Thursday, 19 July 2012

The Dea(r)th of Debate

Let's be fair, the Internet has been defined as the free and fair exchange of other people's ideas.

Which it isn't.

It can also be defined as a market place of ideas and opinions, a realm of cultured discourse where opposing views can be argued in an atmosphere of civility and understanding and where diversity of opinion.

It isn't that either.

The last couple of years have seen a massive decline in the quality of debate on the Internet in general and in political forums in particular. Instead of a symphony of ideas, we have a cacophony of tedious repetitive points-scoring. It's reached the point when I can't be bothered to waste my time on sites like which, for all their traffic, are in terminal decline.

Why is this?

There are many reasons and causes - one is I think the changing economic times.

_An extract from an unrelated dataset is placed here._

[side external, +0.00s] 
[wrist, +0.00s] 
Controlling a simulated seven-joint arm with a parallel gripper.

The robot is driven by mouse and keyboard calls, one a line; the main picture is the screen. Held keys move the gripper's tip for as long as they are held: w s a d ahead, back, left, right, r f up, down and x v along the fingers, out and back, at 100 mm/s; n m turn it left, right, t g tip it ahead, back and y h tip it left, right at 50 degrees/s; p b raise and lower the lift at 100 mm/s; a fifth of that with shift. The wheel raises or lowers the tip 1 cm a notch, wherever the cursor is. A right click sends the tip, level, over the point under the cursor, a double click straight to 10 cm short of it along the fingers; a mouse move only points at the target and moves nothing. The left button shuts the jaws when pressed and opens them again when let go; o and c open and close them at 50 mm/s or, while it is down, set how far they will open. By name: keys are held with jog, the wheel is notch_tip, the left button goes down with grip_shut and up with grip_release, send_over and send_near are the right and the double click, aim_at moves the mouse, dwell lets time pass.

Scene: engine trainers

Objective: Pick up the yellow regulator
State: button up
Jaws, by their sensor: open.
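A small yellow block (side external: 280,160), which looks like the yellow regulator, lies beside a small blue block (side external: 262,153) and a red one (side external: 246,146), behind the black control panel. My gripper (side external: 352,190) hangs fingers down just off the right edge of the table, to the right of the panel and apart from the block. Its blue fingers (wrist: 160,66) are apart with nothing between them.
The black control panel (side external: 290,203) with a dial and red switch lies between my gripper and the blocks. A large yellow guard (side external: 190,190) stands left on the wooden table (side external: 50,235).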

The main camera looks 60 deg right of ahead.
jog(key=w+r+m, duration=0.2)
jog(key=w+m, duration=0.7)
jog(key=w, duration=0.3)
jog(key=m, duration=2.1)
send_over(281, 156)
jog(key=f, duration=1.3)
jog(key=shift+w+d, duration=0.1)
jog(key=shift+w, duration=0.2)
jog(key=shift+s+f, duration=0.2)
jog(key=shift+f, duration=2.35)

When times are good and people have security of employment and/or wealth, debate tends to be couched in a positive light. The background tone is more optimistic and thoughtful. Yes, there are disagreements but these are far more of style then substance.

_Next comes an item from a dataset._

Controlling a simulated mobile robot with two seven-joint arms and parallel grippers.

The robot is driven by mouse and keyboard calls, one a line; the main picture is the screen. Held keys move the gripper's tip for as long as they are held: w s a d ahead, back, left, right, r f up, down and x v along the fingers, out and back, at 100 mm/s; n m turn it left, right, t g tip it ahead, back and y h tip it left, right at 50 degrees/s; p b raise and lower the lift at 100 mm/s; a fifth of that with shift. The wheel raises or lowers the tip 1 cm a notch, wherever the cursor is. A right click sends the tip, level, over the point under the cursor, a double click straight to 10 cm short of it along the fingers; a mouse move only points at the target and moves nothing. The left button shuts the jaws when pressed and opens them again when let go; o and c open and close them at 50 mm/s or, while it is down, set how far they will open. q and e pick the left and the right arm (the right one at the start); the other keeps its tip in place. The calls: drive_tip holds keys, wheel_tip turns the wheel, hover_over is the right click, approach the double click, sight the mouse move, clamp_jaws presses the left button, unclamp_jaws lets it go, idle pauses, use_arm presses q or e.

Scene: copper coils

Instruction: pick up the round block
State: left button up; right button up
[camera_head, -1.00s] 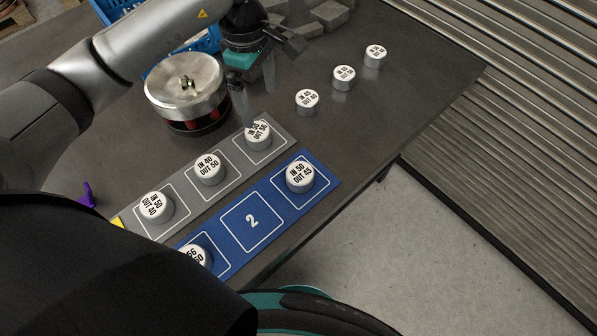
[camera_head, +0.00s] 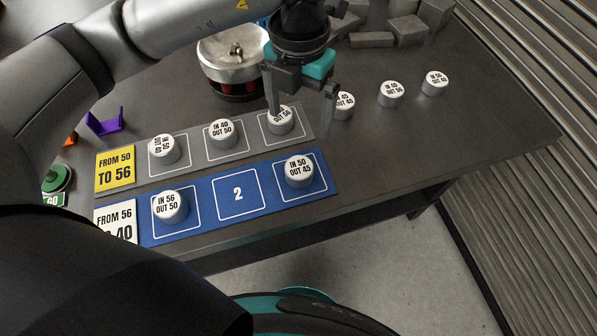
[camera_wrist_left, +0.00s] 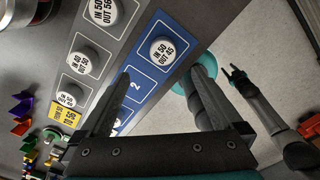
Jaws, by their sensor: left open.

The global recession since 2007-8 has fundamentally changed society and the terms of the debate itself. People are insecure, angry and don't care who shows it. They want to get back to the good old days of cheap food, cheap fuel, cheap money and property values increasing 10% year-on-year. The world of today is colder and less secure - dire warnings of economic armnageddon abound. The collapse of the Eurozone has been mooted on almost a daily basis for the past three years as has a wider global financial collapse.

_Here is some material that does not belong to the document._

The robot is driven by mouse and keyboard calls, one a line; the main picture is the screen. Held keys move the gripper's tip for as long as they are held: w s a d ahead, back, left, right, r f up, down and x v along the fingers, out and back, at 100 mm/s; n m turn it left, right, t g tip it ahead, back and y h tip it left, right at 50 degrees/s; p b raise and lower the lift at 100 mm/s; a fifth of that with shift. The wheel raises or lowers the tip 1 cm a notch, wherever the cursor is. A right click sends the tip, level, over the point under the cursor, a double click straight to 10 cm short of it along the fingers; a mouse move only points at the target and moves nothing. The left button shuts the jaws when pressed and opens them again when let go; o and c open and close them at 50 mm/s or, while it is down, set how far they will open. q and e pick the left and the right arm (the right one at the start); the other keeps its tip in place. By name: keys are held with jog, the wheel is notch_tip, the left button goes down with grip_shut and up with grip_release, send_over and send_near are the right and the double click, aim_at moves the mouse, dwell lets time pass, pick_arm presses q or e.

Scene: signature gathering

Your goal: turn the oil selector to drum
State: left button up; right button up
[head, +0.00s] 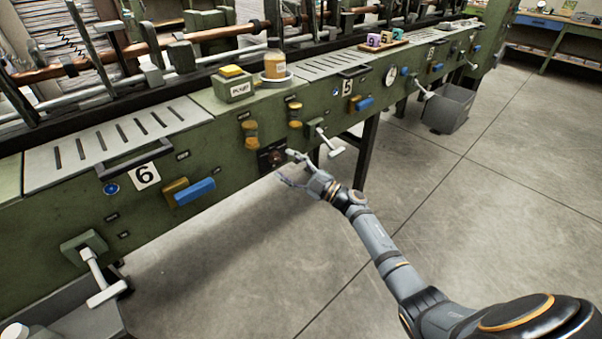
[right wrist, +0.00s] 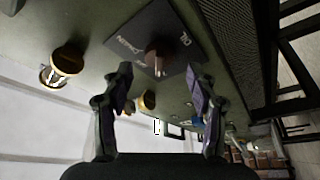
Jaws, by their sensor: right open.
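The oil selector is a dark square plate (head: 268,160) with a reddish-brown knob (head: 277,156) on the green machine's front, below brass fittings. In the right wrist view the plate (right wrist: 175,22) shows tilted, with white lettering that reads "OIL" at one corner; another word is too blurred to read surely. The knob (right wrist: 157,56) has a pale pointer mark. My right gripper (head: 289,167) is open in front of the plate. In the wrist view its fingertips (right wrist: 159,80) stand either side of the knob's line, and I see no contact. My left gripper is out of view.
A white-handled lever (head: 330,143) sticks out just right of the selector. A blue handle (head: 195,191) and another white lever (head: 100,275) are further left. A grey bin (head: 448,108) stands on the floor at right. The floor before the machine is clear.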

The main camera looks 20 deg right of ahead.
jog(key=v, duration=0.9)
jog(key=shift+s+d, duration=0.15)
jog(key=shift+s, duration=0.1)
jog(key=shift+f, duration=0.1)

People don't react well to fear and insecurity - they retreat to certainties, they don't want to listen to other ideas, they are unwilling or unable to change their viewpoint. They are trapped in the safe zone of their own prejudices and misconceptions.

The other aspect of all this is the way the Internet has affected us all personally and socially. It now seems that for some people - the unemployed, the isolated or the plain socially inadequate - the Internet has become their principal means of social interaction and communication with the outside world. It's wonderful - the Internet is always therre, it's anonymous if you want it to be. You can spend hours, whole days, in front of your computer, regaling the world with your ideas and opinions.

This legion of the lost now dominates chatrooms and forums across the Web. Small cliques take over the various forums, dominating discussion and debate, not by quality but by sheer quantity. Faced with those who can spend hours on a subject, those whose normal lives dictate a much briefer appearance are marginalised and end up withdrawing. Debate becomes more and more restricted to the few as these individuals repeat ad nauseam and ad infinitum their opinions.

Far from empowering and enfranchising the majority, the Internet, as a tool for discussion, has become a closed shop, dominated by those for whom it is the only form of social interaction.

It's a sad development - perhaps it's time to ask whether Freedom of Speech should be more about quality of speech than quantity of speech.

Perhaps some of these individuals should just get out more, talk to other people and understand that debate and discussion isn't simply the ceaseless repetition of their own viewpoint.